**WHAT YOU SHOULD DO**. Return, word for word, every line that follows.

++++

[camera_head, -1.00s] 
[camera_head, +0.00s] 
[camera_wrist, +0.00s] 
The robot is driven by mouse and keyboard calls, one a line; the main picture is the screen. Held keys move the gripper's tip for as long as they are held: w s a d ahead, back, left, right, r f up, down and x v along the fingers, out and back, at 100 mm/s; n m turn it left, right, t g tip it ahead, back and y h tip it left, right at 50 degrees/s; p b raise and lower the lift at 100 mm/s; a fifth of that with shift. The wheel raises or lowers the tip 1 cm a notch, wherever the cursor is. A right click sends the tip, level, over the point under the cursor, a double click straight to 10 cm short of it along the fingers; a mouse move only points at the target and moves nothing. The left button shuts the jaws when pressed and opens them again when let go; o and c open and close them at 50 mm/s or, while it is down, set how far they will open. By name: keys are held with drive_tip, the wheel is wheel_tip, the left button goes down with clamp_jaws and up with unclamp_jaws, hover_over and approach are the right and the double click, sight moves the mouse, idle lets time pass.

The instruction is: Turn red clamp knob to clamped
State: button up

++++

**EXERCISE ANSWER**.
[camera_head, -1.00s] 
[camera_head, +0.00s] 
[camera_wrist, +0.00s] 
The robot is driven by mouse and keyboard calls, one a line; the main picture is the screen. Held keys move the gripper's tip for as long as they are held: w s a d ahead, back, left, right, r f up, down and x v along the fingers, out and back, at 100 mm/s; n m turn it left, right, t g tip it ahead, back and y h tip it left, right at 50 degrees/s; p b raise and lower the lift at 100 mm/s; a fifth of that with shift. The wheel raises or lowers the tip 1 cm a notch, wherever the cursor is. A right click sends the tip, level, over the point under the cursor, a double click straight to 10 cm short of it along the fingers; a mouse move only points at the target and moves nothing. The left button shuts the jaws when pressed and opens them again when let go; o and c open and close them at 50 mm/s or, while it is down, set how far they will open. By name: keys are held with drive_tip, the wheel is wheel_tip, the left button goes down with clamp_jaws and up with unclamp_jaws, hover_over and approach are the right and the double click, sight moves the mouse, idle lets time pass.

The instruction is: Turn red clamp knob to clamped
State: button up

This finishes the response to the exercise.